But for those who have seen “The Last Patrol,” which was released in 2014, things are clearer. It’s about the same trek. Junger’s companions, at least initially, are two of the soldiers from his time in Afghanistan, a Spanish photojournalist and war reporter, and a hulking black dog named Daisy. People speak, joke, have names; you see them walking, camping, playing with the dog. They talk to people they meet. Junger makes an effort to frame their project — “a 300-mile conversation about war” and why it’s so hard to come home — which is more or less what happens in the film. That’s not what happens in the book. Here, we pass through countryside, nearly all of it in south-central Pennsylvania, and don’t hear a word from anyone till the second half. “Freedom” has a different purpose, a frame far less explicit.

Afghanistan is scarcely mentioned, although the hikers, who are walking along the tracks illegally, do seem easily spooked. They’re irrationally afraid of passing trains. They camp in defensive formation. “I kept a knife in my boots, which were loosely laced so I could just drop my feet into them and run,” Junger writes. That never becomes necessary. In fact, virtually nothing happens outside the author’s head.

There are hymns to walking itself. There are rich descriptions of landscape, full of “floodwrack” and “quarrystone” and “riverbend” — I felt as if I were camping with Gerard Manley Hopkins. There are also epiphanies: “The things that had to happen out there were so clear and simple — eat, walk, hide, sleep — that just getting through the day felt like scripture: a true and honest accounting of everything that underlies the frantic performance of life.”

But the cleansing march disappears entirely for most of this short book. Junger takes us on long detours through history, anthropology, primatology, boxing, poker. It’s not easy to follow the thread, although the main theme from “Tribe” — extolling the superiority, both moral and psychological, of life in small nomadic groups (or small embattled platoons) over modernity under capitalism — appears repeatedly. The main thrust here, though, seems to be a ragged pursuit of the meaning of human freedom. The two topics overlap. “For most of human history, freedom had to be at least suffered for, if not died for, and that raised its value to something almost sacred,” Junger writes. “In modern democracies, however, an ethos of public sacrifice is rarely needed because freedom and survival are more or less guaranteed.”

The nearly sacred version of freedom is often won or preserved, in Junger’s view, through asymmetric warfare. The nomadic Scythians held off the mighty Persians; the Montenegrins outfought the Ottoman Empire. We get a 10-page account of the 1916 Easter Rising in Dublin. Empires, of course, also win wars, and Junger’s meditations on the American colonial frontier include the destruction of Indigenous civilizations by the conquistadors and the spirited, doomed resistance of the Apaches. The horrors of these conflicts are front and center. In Dublin, we note every last detail of the execution of the rebel leader Michael Mallin, including his heart-wrenching last letter to his wife and children. Is this gratuitous and invasive or is it illustrating a harsh truth about freedom? I found myself asking this question at many turns.

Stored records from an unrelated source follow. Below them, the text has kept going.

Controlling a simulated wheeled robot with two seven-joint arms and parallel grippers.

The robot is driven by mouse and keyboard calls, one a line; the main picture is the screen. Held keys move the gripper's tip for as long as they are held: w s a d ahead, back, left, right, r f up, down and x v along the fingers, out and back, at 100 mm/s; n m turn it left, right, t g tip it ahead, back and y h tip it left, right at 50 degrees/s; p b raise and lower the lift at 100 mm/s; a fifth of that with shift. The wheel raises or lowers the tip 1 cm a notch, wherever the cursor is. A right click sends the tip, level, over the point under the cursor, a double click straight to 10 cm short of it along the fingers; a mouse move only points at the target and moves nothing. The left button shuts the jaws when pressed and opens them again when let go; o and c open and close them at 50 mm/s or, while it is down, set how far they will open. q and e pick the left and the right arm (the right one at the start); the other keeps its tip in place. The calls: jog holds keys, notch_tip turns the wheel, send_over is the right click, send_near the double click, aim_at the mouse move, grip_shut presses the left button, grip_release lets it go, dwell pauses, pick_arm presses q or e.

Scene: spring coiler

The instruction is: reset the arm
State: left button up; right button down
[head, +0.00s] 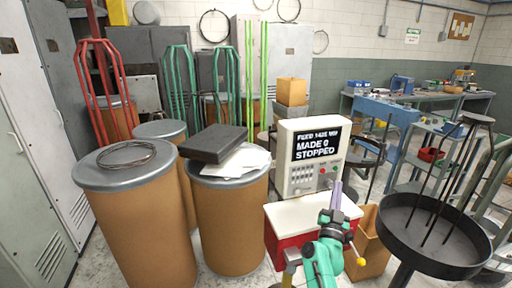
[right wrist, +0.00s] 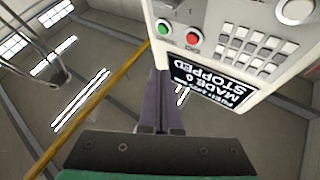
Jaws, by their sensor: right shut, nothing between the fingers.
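My right gripper (head: 337,186) points upward in front of the white control box (head: 290,150) of the coiler. Its two dark fingers are shut together with nothing between them, as the right wrist view also shows (right wrist: 159,75). The gripper overlaps the box's lower right part in the head view; I cannot tell how far apart they are. The display (head: 316,144) reads "MADE 0" and "STOPPED". In the right wrist view the box is upside down, with a green button (right wrist: 165,26) and a red button (right wrist: 192,38) clear of the fingers. My left gripper is not in view.
A red case with a white top (head: 284,240) is below the control box. A round black tray on a stand (head: 440,262) is at the right. Brown drums (head: 232,225) stand at the left, one carrying a dark flat box (head: 214,143). A workbench (head: 470,96) is behind.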

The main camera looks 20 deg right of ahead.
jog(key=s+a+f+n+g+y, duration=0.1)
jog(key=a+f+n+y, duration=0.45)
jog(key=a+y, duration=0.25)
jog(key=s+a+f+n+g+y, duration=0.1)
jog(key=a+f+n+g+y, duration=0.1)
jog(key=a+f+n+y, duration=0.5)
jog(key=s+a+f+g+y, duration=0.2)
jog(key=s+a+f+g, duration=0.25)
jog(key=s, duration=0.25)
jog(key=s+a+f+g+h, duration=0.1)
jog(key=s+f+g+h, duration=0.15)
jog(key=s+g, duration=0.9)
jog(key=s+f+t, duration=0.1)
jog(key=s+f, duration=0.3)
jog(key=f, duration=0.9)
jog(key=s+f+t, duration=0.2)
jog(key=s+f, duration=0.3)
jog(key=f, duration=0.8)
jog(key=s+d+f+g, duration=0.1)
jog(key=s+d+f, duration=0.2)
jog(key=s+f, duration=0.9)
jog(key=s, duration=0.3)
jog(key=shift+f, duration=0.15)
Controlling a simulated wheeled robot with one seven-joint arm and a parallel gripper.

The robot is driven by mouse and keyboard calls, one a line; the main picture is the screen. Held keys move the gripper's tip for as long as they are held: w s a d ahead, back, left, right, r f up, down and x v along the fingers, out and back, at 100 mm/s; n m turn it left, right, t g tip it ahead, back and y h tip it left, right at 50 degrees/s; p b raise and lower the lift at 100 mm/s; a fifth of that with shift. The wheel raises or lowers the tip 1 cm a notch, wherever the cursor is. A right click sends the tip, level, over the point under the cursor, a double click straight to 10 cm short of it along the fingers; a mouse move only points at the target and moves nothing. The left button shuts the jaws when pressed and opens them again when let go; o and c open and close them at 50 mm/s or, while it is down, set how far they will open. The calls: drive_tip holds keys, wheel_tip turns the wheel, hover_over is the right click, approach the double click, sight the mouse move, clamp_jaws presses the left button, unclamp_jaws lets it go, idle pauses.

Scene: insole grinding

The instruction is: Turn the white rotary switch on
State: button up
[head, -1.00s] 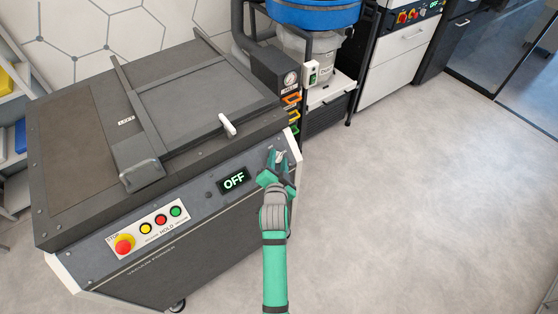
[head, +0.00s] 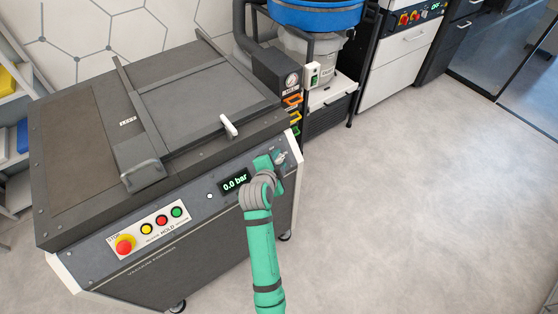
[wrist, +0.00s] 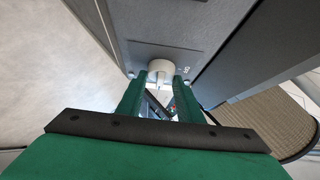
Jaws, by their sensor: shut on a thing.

Junger occasionally stumbles onto more humble, personal versions of his leitmotif. Frequently, he says, while he and his friends camped, “we were the only people in the world who knew where we were. There are many definitions of freedom but surely that is one of them.” He recalls the exploits of Daniel Boone, which resonated with me — I myself wore a coonskin cap as a kid. But Junger sees little hope today for what he thinks of as freedom: “Mass societies … require such high levels of obedience that sometimes even their own citizens balk. Once you have spent years digging irrigation ditches or picking stones out of a wheat field — or working at a law firm — you have almost no leverage with which to insist on your autonomy, or anyone else’s. The choice is to either rise up or submit, and many hardworking people understandably choose to submit.”

These formulations — “rise up or submit,” “insist on your autonomy” — border on the jejune. Yes, we live in a world of laws, drudgery, interdependence. But we also live in a world rife with real injustice and, like any concept, freedom is always contextual. The Black majority in apartheid South Africa, the democratic opposition in Russia today, Americans fighting to expand voting rights: All have had to struggle toward a shared vision of freedom that is contingent, social, multivalent, modern. These meanings seem to fall outside Junger’s investigation, although, to be fair, he does describe two industrial strikes in the early 20th century as episodes in the saga of the weak against the strong. I would have welcomed a discussion of the centuries-long dispute between the political left and right over the meaning of freedom. Does it pertain first to property rights or to human rights?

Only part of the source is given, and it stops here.